▶ Records for this task
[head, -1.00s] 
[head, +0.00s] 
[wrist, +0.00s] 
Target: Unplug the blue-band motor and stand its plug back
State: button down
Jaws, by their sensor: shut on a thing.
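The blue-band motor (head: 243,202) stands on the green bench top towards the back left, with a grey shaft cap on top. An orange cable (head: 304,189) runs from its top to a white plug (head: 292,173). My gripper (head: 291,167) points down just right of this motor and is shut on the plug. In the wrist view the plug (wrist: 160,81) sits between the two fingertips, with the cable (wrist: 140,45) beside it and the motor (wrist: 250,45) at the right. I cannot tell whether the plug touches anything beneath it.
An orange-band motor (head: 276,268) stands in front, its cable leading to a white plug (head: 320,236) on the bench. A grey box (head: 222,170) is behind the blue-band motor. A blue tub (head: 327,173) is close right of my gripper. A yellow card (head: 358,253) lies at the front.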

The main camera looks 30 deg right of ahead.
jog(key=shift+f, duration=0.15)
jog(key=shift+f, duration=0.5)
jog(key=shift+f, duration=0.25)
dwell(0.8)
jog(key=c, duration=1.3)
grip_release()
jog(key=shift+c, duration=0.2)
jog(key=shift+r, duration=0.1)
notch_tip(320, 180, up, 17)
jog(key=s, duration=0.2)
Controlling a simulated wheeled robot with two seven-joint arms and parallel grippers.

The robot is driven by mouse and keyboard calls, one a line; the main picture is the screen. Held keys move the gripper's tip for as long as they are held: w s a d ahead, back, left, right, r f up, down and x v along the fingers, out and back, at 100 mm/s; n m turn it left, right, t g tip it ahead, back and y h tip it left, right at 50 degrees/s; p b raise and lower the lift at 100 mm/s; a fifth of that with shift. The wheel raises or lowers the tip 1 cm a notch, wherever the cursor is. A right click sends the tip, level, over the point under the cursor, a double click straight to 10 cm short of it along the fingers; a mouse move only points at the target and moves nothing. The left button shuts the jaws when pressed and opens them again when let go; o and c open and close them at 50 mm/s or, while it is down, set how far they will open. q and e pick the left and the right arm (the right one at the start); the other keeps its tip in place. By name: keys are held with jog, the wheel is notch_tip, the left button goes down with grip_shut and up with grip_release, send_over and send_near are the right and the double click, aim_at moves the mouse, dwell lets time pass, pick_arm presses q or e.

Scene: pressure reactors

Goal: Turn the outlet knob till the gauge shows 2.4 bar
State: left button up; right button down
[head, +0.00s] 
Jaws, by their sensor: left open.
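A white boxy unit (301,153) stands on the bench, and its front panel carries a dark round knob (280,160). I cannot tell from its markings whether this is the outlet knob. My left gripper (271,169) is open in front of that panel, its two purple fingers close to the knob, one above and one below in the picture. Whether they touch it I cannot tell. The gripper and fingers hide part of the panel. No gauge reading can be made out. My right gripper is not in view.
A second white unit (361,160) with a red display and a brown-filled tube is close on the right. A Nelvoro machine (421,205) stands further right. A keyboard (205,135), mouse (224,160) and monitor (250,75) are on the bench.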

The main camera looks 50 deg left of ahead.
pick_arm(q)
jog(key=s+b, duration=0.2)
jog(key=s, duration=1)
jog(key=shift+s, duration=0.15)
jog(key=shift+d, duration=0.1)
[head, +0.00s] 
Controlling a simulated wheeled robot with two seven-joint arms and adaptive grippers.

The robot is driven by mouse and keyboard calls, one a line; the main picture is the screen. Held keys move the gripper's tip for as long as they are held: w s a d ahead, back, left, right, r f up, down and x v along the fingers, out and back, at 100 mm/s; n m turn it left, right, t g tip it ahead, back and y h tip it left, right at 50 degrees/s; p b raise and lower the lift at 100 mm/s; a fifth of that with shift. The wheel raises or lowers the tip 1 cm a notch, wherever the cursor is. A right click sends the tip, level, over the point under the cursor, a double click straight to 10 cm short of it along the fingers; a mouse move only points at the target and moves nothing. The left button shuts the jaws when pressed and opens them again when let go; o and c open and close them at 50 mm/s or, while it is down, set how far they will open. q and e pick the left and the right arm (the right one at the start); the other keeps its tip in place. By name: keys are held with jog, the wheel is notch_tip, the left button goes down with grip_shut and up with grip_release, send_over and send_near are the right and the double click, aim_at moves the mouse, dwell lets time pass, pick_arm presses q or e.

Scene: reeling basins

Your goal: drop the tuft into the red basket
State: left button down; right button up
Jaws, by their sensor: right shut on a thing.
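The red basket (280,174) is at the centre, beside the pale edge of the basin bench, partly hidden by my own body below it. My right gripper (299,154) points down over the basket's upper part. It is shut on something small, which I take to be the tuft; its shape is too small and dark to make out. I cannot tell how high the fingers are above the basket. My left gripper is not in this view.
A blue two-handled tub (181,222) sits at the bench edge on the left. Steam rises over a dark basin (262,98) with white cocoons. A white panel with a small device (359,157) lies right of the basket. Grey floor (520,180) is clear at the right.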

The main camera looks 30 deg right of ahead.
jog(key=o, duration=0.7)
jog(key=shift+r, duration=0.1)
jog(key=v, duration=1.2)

▶ Task prompt
Copy the records above exactly.

▶ Reply
[head, -1.00s] 
[head, +0.00s] 
[wrist, +0.00s] 
Target: Unplug the blue-band motor and stand its plug back
State: button down
Jaws, by their sensor: shut on a thing.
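The blue-band motor (head: 243,202) stands on the green bench top towards the back left, with a grey shaft cap on top. An orange cable (head: 304,189) runs from its top to a white plug (head: 292,173). My gripper (head: 291,167) points down just right of this motor and is shut on the plug. In the wrist view the plug (wrist: 160,81) sits between the two fingertips, with the cable (wrist: 140,45) beside it and the motor (wrist: 250,45) at the right. I cannot tell whether the plug touches anything beneath it.
An orange-band motor (head: 276,268) stands in front, its cable leading to a white plug (head: 320,236) on the bench. A grey box (head: 222,170) is behind the blue-band motor. A blue tub (head: 327,173) is close right of my gripper. A yellow card (head: 358,253) lies at the front.

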The main camera looks 30 deg right of ahead.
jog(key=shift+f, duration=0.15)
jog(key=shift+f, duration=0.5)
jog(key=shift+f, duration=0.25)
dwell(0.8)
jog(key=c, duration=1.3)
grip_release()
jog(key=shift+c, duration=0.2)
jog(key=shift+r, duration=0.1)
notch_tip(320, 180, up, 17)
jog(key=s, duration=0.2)
Controlling a simulated wheeled robot with two seven-joint arms and parallel grippers.

The robot is driven by mouse and keyboard calls, one a line; the main picture is the screen. Held keys move the gripper's tip for as long as they are held: w s a d ahead, back, left, right, r f up, down and x v along the fingers, out and back, at 100 mm/s; n m turn it left, right, t g tip it ahead, back and y h tip it left, right at 50 degrees/s; p b raise and lower the lift at 100 mm/s; a fifth of that with shift. The wheel raises or lowers the tip 1 cm a notch, wherever the cursor is. A right click sends the tip, level, over the point under the cursor, a double click straight to 10 cm short of it along the fingers; a mouse move only points at the target and moves nothing. The left button shuts the jaws when pressed and opens them again when let go; o and c open and close them at 50 mm/s or, while it is down, set how far they will open. q and e pick the left and the right arm (the right one at the start); the other keeps its tip in place. By name: keys are held with jog, the wheel is notch_tip, the left button goes down with grip_shut and up with grip_release, send_over and send_near are the right and the double click, aim_at moves the mouse, dwell lets time pass, pick_arm presses q or e.

Scene: pressure reactors

Goal: Turn the outlet knob till the gauge shows 2.4 bar
State: left button up; right button down
[head, +0.00s] 
Jaws, by their sensor: left open.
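A white boxy unit (301,153) stands on the bench, and its front panel carries a dark round knob (280,160). I cannot tell from its markings whether this is the outlet knob. My left gripper (271,169) is open in front of that panel, its two purple fingers close to the knob, one above and one below in the picture. Whether they touch it I cannot tell. The gripper and fingers hide part of the panel. No gauge reading can be made out. My right gripper is not in view.
A second white unit (361,160) with a red display and a brown-filled tube is close on the right. A Nelvoro machine (421,205) stands further right. A keyboard (205,135), mouse (224,160) and monitor (250,75) are on the bench.

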The main camera looks 50 deg left of ahead.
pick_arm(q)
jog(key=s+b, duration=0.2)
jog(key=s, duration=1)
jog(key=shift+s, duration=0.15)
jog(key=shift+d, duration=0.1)
[head, +0.00s] 
Controlling a simulated wheeled robot with two seven-joint arms and adaptive grippers.

The robot is driven by mouse and keyboard calls, one a line; the main picture is the screen. Held keys move the gripper's tip for as long as they are held: w s a d ahead, back, left, right, r f up, down and x v along the fingers, out and back, at 100 mm/s; n m turn it left, right, t g tip it ahead, back and y h tip it left, right at 50 degrees/s; p b raise and lower the lift at 100 mm/s; a fifth of that with shift. The wheel raises or lowers the tip 1 cm a notch, wherever the cursor is. A right click sends the tip, level, over the point under the cursor, a double click straight to 10 cm short of it along the fingers; a mouse move only points at the target and moves nothing. The left button shuts the jaws when pressed and opens them again when let go; o and c open and close them at 50 mm/s or, while it is down, set how far they will open. q and e pick the left and the right arm (the right one at the start); the other keeps its tip in place. By name: keys are held with jog, the wheel is notch_tip, the left button goes down with grip_shut and up with grip_release, send_over and send_near are the right and the double click, aim_at moves the mouse, dwell lets time pass, pick_arm presses q or e.

Scene: reeling basins

Your goal: drop the tuft into the red basket
State: left button down; right button up
Jaws, by their sensor: right shut on a thing.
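The red basket (280,174) is at the centre, beside the pale edge of the basin bench, partly hidden by my own body below it. My right gripper (299,154) points down over the basket's upper part. It is shut on something small, which I take to be the tuft; its shape is too small and dark to make out. I cannot tell how high the fingers are above the basket. My left gripper is not in this view.
A blue two-handled tub (181,222) sits at the bench edge on the left. Steam rises over a dark basin (262,98) with white cocoons. A white panel with a small device (359,157) lies right of the basket. Grey floor (520,180) is clear at the right.

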The main camera looks 30 deg right of ahead.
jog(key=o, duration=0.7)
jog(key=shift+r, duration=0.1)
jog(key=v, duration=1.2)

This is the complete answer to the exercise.